The Courier & Advertiser (Perth and Perthshire Edition)

Cluff calls for North Sea windfarm subsidy shift

ENERGY: Claim that money could be better spent on oil and gas

- andrew argo

Offshore oil and gas veteran Algy Cluff has called for proposed subsidies for new windfarms in the North Sea to be transferre­d in the post-Brexit environmen­t to benefit the UK economy.

Many of the windfarms are foreignown­ed and he said they were sterilisin­g access to gas which could be harvested by UK energy companies.

Mr Cluff, whose plans for undergroun­d coal gasificati­on developmen­ts in the Firth of Forth have been blocked by a Scottish Government moratorium, was commenting on his company’s interim results for the six months to June.

Cluff Natural Resources (CNR) listed as highlights some potentiall­y significan­t increased resources with its Southern North Sea gas prospects.

Its cash balance of £955,000, was down from £1.94 million a year earlier and its loss was 11% down at £662,473.

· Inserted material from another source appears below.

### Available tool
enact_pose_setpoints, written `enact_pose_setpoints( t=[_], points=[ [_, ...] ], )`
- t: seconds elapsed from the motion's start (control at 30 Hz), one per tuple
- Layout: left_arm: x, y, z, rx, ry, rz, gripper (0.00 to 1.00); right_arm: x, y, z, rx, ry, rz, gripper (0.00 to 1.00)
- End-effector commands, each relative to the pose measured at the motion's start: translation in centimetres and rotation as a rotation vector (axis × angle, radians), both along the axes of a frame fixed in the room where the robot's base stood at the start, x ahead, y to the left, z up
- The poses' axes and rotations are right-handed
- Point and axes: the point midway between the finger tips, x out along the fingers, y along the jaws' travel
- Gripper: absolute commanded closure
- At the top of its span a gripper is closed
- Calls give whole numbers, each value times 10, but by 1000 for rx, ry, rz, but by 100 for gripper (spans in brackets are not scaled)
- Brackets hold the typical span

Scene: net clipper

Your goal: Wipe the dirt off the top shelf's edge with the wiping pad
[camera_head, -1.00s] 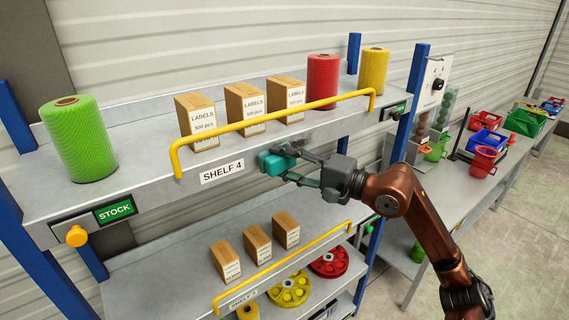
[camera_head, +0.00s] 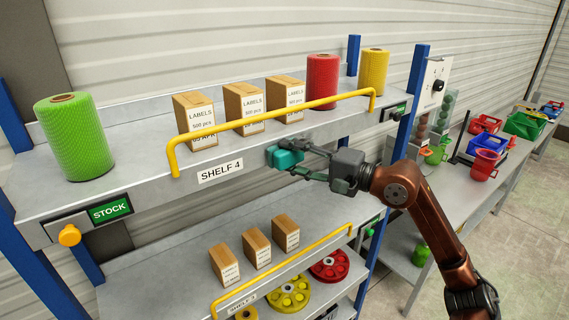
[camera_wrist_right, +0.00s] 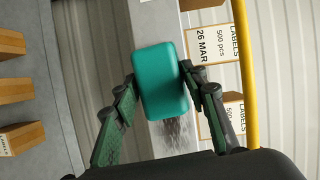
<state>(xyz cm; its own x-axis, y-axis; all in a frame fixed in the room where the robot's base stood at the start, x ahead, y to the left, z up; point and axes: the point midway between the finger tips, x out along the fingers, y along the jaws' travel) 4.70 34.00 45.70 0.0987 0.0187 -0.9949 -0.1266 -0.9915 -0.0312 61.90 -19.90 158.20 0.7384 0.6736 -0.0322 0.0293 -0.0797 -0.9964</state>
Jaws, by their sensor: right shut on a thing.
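The teal wiping pad (camera_head: 286,153) is at the front edge of the top shelf (camera_head: 146,191), just right of the SHELF 4 label. My right gripper (camera_head: 301,161) is shut on the pad, its arm coming in from the right. In the right wrist view, the pad (camera_wrist_right: 161,82) sits between the two fingers against the grey edge; I cannot tell how firmly it touches. Dark speckled dirt (camera_wrist_right: 173,130) shows on the edge beside the pad. The dirt also shows as a dark smudge in the head view (camera_head: 318,134), partly hidden by pad and gripper. My left gripper is not in view.
A yellow rail (camera_head: 270,120) runs above the edge. Label boxes (camera_head: 244,108), a green roll (camera_head: 74,140), a red roll (camera_head: 322,80) and a yellow roll (camera_head: 373,72) stand on the top shelf. A lower shelf holds boxes and wheels. A blue post (camera_head: 412,100) stands at right.

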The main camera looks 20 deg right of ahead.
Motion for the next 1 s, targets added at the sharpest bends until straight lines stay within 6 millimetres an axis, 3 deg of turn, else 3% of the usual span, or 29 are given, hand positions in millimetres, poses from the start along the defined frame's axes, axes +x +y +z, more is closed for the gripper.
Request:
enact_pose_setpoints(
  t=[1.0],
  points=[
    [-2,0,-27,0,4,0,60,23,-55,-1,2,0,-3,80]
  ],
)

Mr Cluff said the UK leaving the EU had resulted in “a completely new slate of ministers in a new ministry led by a prime minister who clearly has new ideas” about energy policy.

“The North Sea, in our judgment, still contains much undiscover­ed oil and gas, but it is evolving into a secondary phase which will rely on the independen­t or smaller companies to conduct exploratio­n, rather than the majors,” he said.

He hoped new Business and Energy Secretary, Greg Clark, will recognise this and offer assistance.

“That could be achieved simply by the removal of, or even reduction in, proposed subsidies amounting to billions of pounds of taxpayers’ money for new offshore windfarms, many of which are foreign owned and in some cases sterilisin­g access to gas from geology in the Southern North Sea.”